High-Performance Computing in Battery Development: From Pore Scale to Continuum
Benjamin Kellers, Martin P. Lautenschlaeger, Julius Weinmiller, Lukas Krumbein, Simon Hein, Timo Danner, Arnulf Latz
TL;DR
This work addresses electrolyte filling in porous Li-ion battery electrodes and its impact on electrochemical performance due to gas entrapment and wettability. It presents a HPC-driven workflow that couples pore-network modeling (OpenPNM) and lattice Boltzmann methods (Palabos) with electrochemical simulations (BEST) to predict filling behavior and battery performance. Results show notable gas entrapment with LBM, while PNM saturates fully; perforated electrode microstructures improve wettability and state-of-charge homogeneity, enhancing high-current operation.

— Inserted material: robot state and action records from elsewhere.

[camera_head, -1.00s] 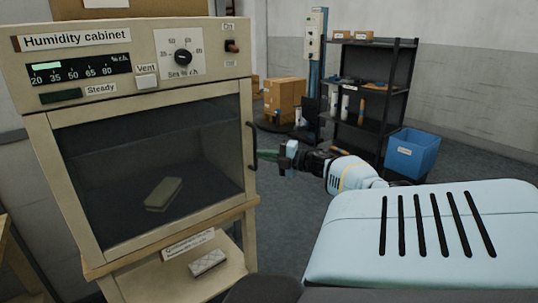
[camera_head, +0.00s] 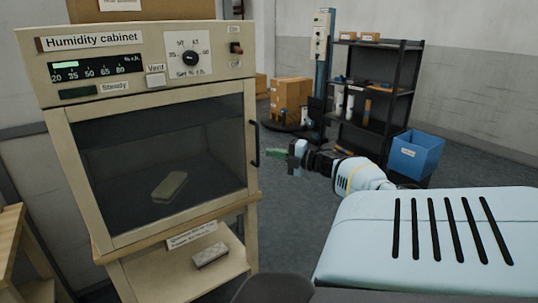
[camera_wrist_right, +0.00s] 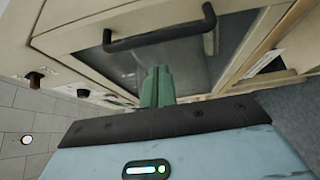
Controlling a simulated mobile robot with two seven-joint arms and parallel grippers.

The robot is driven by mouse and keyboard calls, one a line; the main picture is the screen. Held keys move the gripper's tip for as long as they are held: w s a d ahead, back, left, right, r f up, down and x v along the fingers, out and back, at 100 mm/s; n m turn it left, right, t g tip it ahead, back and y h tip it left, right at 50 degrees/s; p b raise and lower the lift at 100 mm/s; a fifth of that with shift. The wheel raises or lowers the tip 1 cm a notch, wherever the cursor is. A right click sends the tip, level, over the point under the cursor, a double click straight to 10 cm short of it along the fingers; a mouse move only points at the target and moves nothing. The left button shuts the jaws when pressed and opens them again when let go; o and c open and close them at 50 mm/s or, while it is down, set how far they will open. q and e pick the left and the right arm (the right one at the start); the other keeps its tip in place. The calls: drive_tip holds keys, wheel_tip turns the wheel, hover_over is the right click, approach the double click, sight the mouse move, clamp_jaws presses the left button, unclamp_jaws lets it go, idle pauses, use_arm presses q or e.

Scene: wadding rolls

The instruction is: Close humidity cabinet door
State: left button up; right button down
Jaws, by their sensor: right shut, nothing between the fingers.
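The humidity cabinet (camera_head: 52,100) stands at the left in the head view. Its glass door (camera_head: 160,150) appears shut or nearly shut against the frame; I cannot tell if a small gap is left. The dark door handle (camera_head: 255,144) is on the door's right edge. It also shows in the right wrist view (camera_wrist_right: 160,35). A pad-like roll (camera_head: 169,187) lies inside behind the glass. My right gripper (camera_head: 272,152) is shut and empty, just right of the handle and apart from it. Its green fingers show in the wrist view (camera_wrist_right: 158,85), pointing toward the door. My left gripper is not in view.
A shelf below the cabinet holds a small patterned block (camera_head: 209,255) and a label. A black rack (camera_head: 376,100), a blue bin (camera_head: 415,155) and cardboard boxes (camera_head: 291,100) stand behind to the right. Floor between cabinet and rack is clear.

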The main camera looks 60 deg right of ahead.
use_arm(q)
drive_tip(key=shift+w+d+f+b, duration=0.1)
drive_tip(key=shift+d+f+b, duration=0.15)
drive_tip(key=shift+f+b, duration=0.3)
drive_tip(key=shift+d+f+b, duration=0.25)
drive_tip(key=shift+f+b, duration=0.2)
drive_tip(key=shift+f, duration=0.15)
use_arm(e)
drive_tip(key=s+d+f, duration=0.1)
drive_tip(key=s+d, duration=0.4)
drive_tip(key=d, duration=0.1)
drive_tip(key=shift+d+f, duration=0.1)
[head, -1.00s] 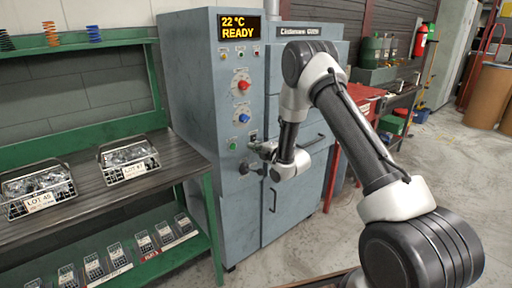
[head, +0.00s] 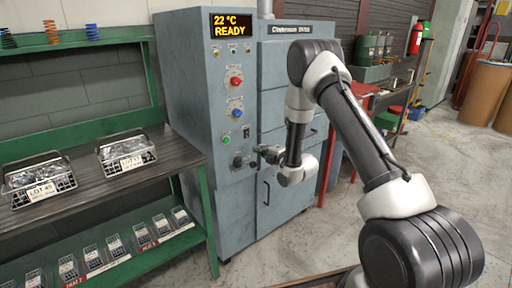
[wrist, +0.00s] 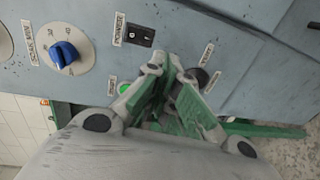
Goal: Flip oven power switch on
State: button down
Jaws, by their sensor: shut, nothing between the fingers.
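The oven (head: 217,190) is a blue-grey cabinet whose lit display reads 22 °C READY. Its power switch (wrist: 138,35) is a small black rocker beside a POWER label in the wrist view; it also shows small on the panel in the head view (head: 246,132). I cannot tell its position for sure. My gripper (wrist: 170,68) is shut and empty, its tips just below and right of the switch in the wrist view, apart from it in the picture. In the head view my gripper (head: 260,151) is in front of the panel's lower right.
A blue knob (wrist: 64,55), a green button (wrist: 124,88) and a black round control (wrist: 200,77) surround the switch. A red knob (head: 236,82) is higher up. A green-framed bench (head: 105,190) with wire baskets stands left. Open floor (head: 430,165) lies right.

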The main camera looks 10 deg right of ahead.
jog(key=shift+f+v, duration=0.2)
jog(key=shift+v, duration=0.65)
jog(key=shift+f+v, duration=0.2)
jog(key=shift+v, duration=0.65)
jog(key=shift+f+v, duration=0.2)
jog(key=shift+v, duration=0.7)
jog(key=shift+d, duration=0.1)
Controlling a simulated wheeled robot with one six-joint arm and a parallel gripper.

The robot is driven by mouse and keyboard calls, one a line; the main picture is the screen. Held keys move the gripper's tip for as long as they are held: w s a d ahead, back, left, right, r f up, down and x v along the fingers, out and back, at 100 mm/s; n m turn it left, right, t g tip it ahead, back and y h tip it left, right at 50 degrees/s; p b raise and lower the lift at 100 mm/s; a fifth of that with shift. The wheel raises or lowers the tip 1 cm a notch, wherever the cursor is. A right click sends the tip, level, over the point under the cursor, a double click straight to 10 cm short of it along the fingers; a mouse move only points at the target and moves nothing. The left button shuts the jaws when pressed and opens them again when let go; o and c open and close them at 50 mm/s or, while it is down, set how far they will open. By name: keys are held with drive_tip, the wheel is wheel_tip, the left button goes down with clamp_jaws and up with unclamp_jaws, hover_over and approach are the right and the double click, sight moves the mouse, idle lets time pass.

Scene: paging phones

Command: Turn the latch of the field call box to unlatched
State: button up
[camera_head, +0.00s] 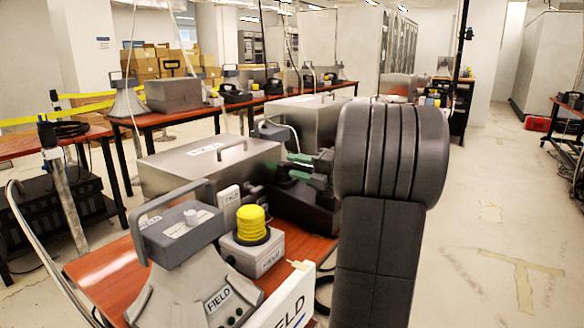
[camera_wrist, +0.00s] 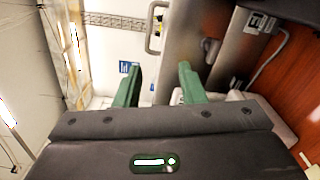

The study demonstrates scalable coupling of low- and high-fidelity models and highlights how MPI-enabled HPC enables efficient exploration of large parameter spaces for co-design of microstructure and filling processes.
Abstract
An application for high-performance computing (HPC) is shown that is relevant in the field of battery development. Simulations of electrolyte wetting and flow are conducted using pore network models (PNM) and the lattice Boltzmann method (LBM), while electrochemical simulations are conducted using the tool BEST. All aforementioned software packages show an appropriate scaling behavior. A workflow for optimizing battery performance by improving the filling of battery components is presented. A special focus is given to the unwanted side effect of gas entrapment encountered during filling. It is also known to adversely affect the electrochemical performance of batteries and can be partially prevented by appropriate microstructure design such as electrode perforation.